COURTESY OF DESERT TIMES / MONUMENT NEWS
by Ron Ratkevich

Tumacacori Mission was originally founded by Father Eusebio Francisco Kino in the late 1600's. The Mission's central large structure is the Franciscan-built church dating back to the early 1800's. The visitor center is also a historic building completed in 1937. Exhibits in the visitors center museum include dioramas, santos(carved wooden saints) and other information and objects related to the Kino missions, the Spanish, and the indigenous native peoples.

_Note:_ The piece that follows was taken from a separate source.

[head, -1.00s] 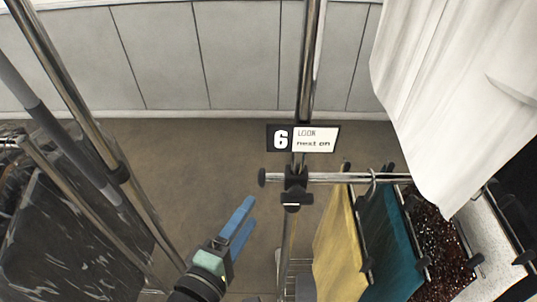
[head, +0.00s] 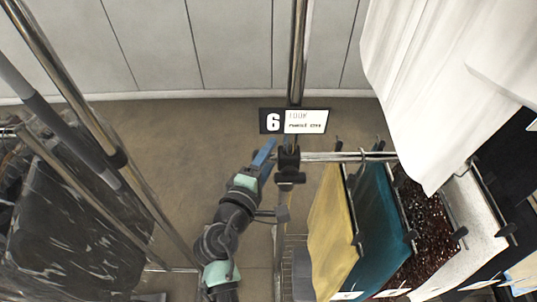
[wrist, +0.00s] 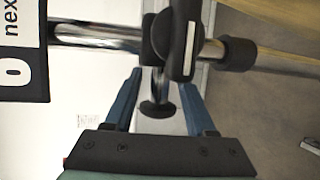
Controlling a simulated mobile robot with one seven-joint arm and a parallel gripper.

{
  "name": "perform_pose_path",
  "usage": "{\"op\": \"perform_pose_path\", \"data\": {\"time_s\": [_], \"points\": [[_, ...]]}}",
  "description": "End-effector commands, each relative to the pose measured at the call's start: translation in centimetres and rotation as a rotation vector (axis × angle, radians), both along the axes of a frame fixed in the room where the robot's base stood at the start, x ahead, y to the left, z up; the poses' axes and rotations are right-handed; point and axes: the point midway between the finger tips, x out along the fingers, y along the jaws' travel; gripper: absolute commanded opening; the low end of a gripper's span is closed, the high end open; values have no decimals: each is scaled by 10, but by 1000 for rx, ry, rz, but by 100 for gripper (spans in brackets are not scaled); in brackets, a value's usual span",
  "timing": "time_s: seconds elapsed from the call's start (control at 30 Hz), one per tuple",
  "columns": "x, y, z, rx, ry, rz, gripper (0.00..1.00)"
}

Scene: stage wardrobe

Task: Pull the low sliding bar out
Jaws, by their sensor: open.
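The sliding bar (head: 335,157) is a short horizontal chrome rail through a black clamp (head: 288,160) on an upright chrome pole. Its left end is hidden behind my gripper (head: 266,152) in the head view. In the wrist view the bar's round black end cap (wrist: 157,110) lies between the blue fingers of my gripper (wrist: 157,72). The fingers are open, one on each side, with visible gaps to the cap. The clamp's black lever (wrist: 184,38) is just beyond the fingertips.
A sign with a 6 (head: 294,121) is on the pole just above the bar. Yellow (head: 332,232) and teal (head: 380,225) cloths and other samples hang to the right. White fabric (head: 430,80) hangs at upper right. A rack with a dark garment bag (head: 75,230) stands left.

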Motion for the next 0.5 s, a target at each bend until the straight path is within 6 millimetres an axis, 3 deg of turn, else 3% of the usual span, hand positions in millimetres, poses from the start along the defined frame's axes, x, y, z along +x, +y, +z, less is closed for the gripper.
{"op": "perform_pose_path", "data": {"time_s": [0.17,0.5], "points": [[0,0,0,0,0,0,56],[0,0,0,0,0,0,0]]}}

A 14 minute video gives the visitor a good understanding of what life was like at Tumacacori in the early 1800's.
Visitors appreciate this special place for the opportunity to tour the mission church, cemetery and outlying structures and grounds in a peaceful and quiet atmosphere reminiscent of the period in which they were established. Photographers especially enjoy the earth colors and shadows of the mission buildings. The mission courtyard and garden just off the visitor center provides a peaceful, quiet place to relax and reflect. Many bird species are seen at the mission due to its proximity to the Santa Cruz river. A short quarter mile hike to the river could be rewarding to bird watching enthusiasts.

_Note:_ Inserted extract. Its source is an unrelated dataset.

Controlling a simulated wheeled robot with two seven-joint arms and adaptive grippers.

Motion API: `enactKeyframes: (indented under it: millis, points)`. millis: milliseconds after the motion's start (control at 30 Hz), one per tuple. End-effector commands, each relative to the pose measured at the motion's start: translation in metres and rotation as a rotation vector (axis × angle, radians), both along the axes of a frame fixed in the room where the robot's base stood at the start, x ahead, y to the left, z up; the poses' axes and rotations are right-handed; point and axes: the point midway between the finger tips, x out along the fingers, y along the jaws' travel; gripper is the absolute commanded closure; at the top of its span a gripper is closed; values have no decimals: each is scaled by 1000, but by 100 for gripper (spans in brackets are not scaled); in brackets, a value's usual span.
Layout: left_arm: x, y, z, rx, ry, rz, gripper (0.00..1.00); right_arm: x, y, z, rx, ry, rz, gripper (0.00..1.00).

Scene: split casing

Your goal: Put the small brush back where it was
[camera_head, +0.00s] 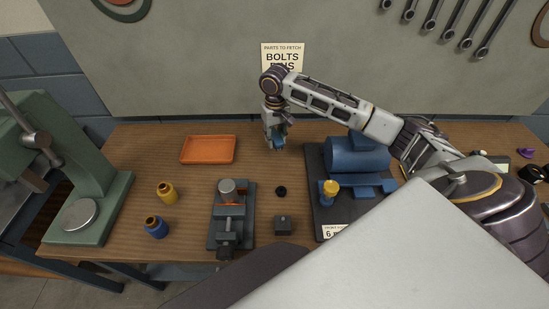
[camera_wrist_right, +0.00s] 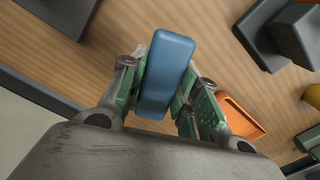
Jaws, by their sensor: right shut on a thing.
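My right gripper (camera_head: 276,141) is over the back of the bench, beneath the wall sign. It is shut on a smooth blue piece (camera_wrist_right: 168,72), which shows between the green finger pads in the right wrist view. In the head view only a small blue bit of it (camera_head: 279,145) shows under the fingers. No bristles show on it, so I cannot tell for sure that it is the small brush. Whether it touches the bench is unclear. My left gripper is not in view.
An orange tray (camera_head: 208,150) lies left of the gripper. A blue casing (camera_head: 355,156) on a dark mat stands to the right.

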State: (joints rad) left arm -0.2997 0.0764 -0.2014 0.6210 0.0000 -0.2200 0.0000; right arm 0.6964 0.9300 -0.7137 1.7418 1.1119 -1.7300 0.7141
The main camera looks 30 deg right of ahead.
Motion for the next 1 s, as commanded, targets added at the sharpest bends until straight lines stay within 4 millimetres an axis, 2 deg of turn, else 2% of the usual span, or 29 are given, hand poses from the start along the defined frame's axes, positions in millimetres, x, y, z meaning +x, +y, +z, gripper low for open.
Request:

A traditional High Mass is conducted twice a year in the mission church in spring and winter. Reservations are required. Advance notice is appreciated from large groups wishing ranger-guided tours or living history demonstrations. Weddings and other religious services, commercial filming, and similar activities require an appropriate permit, which must be secured in advance.

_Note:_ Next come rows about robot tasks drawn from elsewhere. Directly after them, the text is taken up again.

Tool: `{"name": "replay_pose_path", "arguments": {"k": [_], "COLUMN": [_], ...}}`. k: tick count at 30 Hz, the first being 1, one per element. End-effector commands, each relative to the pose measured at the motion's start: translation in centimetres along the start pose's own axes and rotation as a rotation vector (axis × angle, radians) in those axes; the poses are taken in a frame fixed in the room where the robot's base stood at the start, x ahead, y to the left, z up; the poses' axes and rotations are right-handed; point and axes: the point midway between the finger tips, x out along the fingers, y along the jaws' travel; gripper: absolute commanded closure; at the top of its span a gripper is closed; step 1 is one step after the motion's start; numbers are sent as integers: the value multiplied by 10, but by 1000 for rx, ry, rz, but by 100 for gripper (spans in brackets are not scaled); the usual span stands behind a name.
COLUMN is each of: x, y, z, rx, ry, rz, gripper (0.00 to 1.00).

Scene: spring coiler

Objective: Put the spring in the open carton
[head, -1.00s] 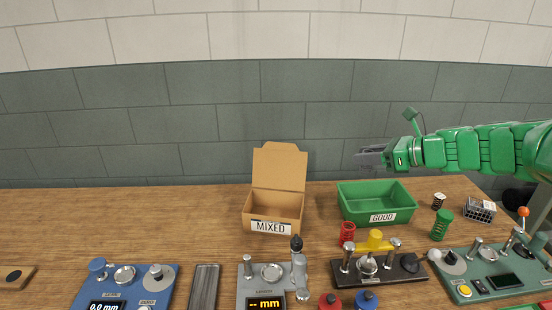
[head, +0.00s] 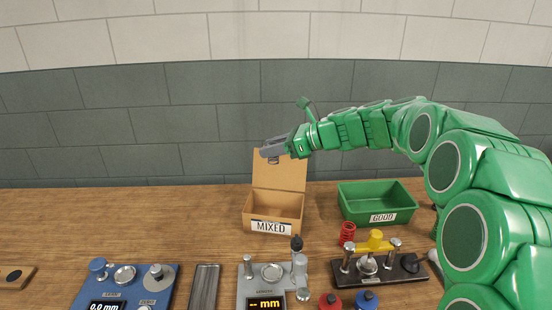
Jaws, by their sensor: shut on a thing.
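The open carton (head: 289,204) is brown cardboard, labelled MIXED, with its lid flap standing up at the back. It stands on the table in the middle of the head view. My gripper (head: 270,148) is in the air above the carton, over the upper part of its raised flap in the picture. Its grey jaws point left and are shut on the spring, which is too small and covered by the jaws to make out. The inside floor of the carton is hidden by its front wall.
A green bin (head: 378,202) labelled GOOD stands right of the carton. A red spring (head: 347,233) stands in front of it. The table left of the carton is clear.

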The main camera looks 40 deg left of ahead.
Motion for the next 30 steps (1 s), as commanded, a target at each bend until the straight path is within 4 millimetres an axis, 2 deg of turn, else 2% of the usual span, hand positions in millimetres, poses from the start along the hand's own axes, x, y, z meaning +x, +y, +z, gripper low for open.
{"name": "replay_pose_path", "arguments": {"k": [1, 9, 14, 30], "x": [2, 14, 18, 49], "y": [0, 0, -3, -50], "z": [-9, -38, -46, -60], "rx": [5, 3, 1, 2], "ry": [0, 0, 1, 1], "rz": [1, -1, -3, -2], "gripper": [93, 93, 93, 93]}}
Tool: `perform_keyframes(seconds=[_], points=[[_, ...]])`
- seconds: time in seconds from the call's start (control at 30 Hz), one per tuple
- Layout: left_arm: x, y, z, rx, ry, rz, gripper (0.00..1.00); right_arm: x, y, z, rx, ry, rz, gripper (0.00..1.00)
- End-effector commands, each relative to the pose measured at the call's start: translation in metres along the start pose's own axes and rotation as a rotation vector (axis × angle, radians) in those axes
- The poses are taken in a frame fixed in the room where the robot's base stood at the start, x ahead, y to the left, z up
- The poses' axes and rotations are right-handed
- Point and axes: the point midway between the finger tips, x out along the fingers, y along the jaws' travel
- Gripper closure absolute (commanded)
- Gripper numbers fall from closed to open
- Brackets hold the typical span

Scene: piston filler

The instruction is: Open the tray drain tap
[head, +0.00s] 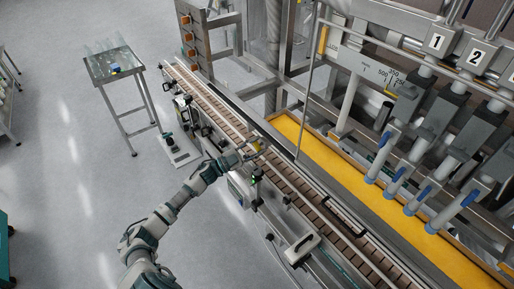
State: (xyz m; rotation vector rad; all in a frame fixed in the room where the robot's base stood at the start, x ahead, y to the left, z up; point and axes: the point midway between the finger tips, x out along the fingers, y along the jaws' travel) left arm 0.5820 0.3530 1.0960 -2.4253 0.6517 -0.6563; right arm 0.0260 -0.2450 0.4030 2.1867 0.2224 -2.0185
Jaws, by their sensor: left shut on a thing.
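The drip tray (345,180) is a long trough with a yellow-orange floor, running below the filling nozzles on the right. My left gripper (257,148) reaches across the conveyor to a spot just off the tray's near left corner. It is shut on a small part there, which appears to be the tray drain tap. The fingers cover most of that part, so its handle angle cannot be told. My right gripper is not in view.
Several blue-tipped nozzles (418,200) hang over the tray. A small steel table (112,64) stands at upper left. The floor on the left is mostly clear.

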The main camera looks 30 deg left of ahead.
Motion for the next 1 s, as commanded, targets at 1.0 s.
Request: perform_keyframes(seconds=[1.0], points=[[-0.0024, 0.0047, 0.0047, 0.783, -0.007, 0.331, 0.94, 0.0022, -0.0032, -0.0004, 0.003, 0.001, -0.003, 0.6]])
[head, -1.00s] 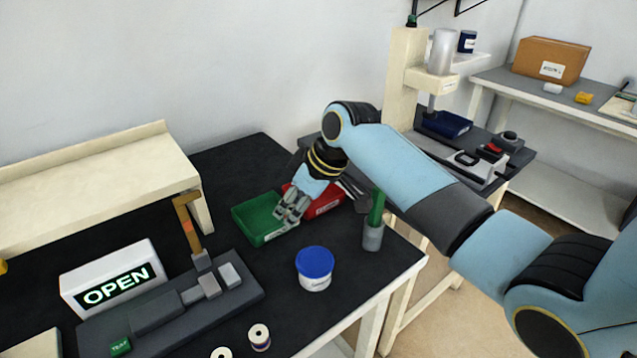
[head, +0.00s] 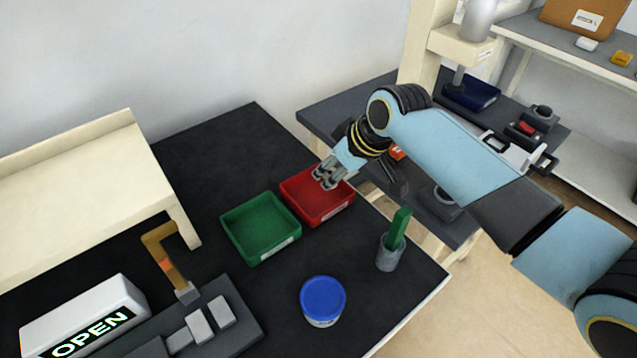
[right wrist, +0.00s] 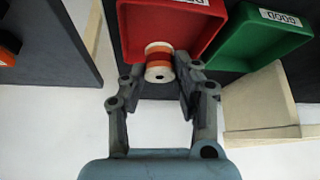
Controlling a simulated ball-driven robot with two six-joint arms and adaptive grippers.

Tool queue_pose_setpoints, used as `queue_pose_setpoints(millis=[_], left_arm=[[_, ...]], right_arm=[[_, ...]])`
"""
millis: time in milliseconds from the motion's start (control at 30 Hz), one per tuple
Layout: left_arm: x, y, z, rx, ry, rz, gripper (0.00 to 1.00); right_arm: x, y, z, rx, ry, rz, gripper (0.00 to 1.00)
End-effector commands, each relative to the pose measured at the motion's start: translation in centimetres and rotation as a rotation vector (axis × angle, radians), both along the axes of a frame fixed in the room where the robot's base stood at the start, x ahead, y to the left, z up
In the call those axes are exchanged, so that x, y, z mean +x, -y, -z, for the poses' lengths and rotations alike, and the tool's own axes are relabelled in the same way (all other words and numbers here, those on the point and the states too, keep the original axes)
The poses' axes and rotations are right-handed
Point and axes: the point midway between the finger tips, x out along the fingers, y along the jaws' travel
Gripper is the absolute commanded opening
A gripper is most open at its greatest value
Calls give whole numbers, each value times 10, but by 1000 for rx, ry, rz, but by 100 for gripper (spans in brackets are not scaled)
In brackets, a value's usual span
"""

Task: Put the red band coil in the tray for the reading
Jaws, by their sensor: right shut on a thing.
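My right gripper (head: 326,181) is over the red tray (head: 333,213) in the head view. In the right wrist view its fingers (right wrist: 161,77) are shut on a small coil (right wrist: 158,61) with white ends and an orange-red winding. The coil overlaps the red tray (right wrist: 171,41) there; I cannot tell its height above the tray floor. The fingers hide the coil in the head view. The green tray (head: 259,245) stands beside the red one and looks empty. My left gripper is out of view.
A blue-lidded tub (head: 323,298) and a grey cup (head: 389,257) holding a green thing stand in front of the trays. A grey fixture (head: 226,312) and an OPEN sign (head: 84,322) are at the left. A cream raised shelf (head: 90,180) borders the black table.

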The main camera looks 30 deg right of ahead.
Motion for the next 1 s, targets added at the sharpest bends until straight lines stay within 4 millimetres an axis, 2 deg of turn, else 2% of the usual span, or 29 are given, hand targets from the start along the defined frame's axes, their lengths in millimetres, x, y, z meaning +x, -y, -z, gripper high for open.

Preservation on the adobe mission church and adjacent structures is an ongoing concern. The Park Service continuously tries to balance the need to protect and preserve: and at the same time, allow the public to enjoy the rich history of places like Tumacacori. Public understanding and cooperation is important if we are to maintain Tumacacori for the future. in 1990, two units were added to the park: the mission ruins at Guevavi and Calabazas. Due to limited staff and budget, these sites are not open to the public. Historical preservation and stabilization at Tumacacori is a never ending task. Over 2,000 man-hours per year are required to maintain the authenticity and safety of the ruins. In the preservation process, the experts use only historically authentic materials such as clay, silt, and gravel made into adobe bricks and covered with limestone plaster.
Apparently area settlers utilized Tumacacori for non-religious purposes from mid 1861 to the 1880's. The Santa Rita Mining Company evidently transformed the cemetery into a corral about 1860. After the area was abandoned in mid 1861 in probably only occasional prospectors who were looking for the "Jesuit mines" Some of these men undoubtedly camped in the sacristy where they built fires as attested by the soot on the room's ceiling. by the 1800s the cemetery again served as a corral. Cattle from the Otero ranch were gathered in the cemetery for branding in a community round up in 1884.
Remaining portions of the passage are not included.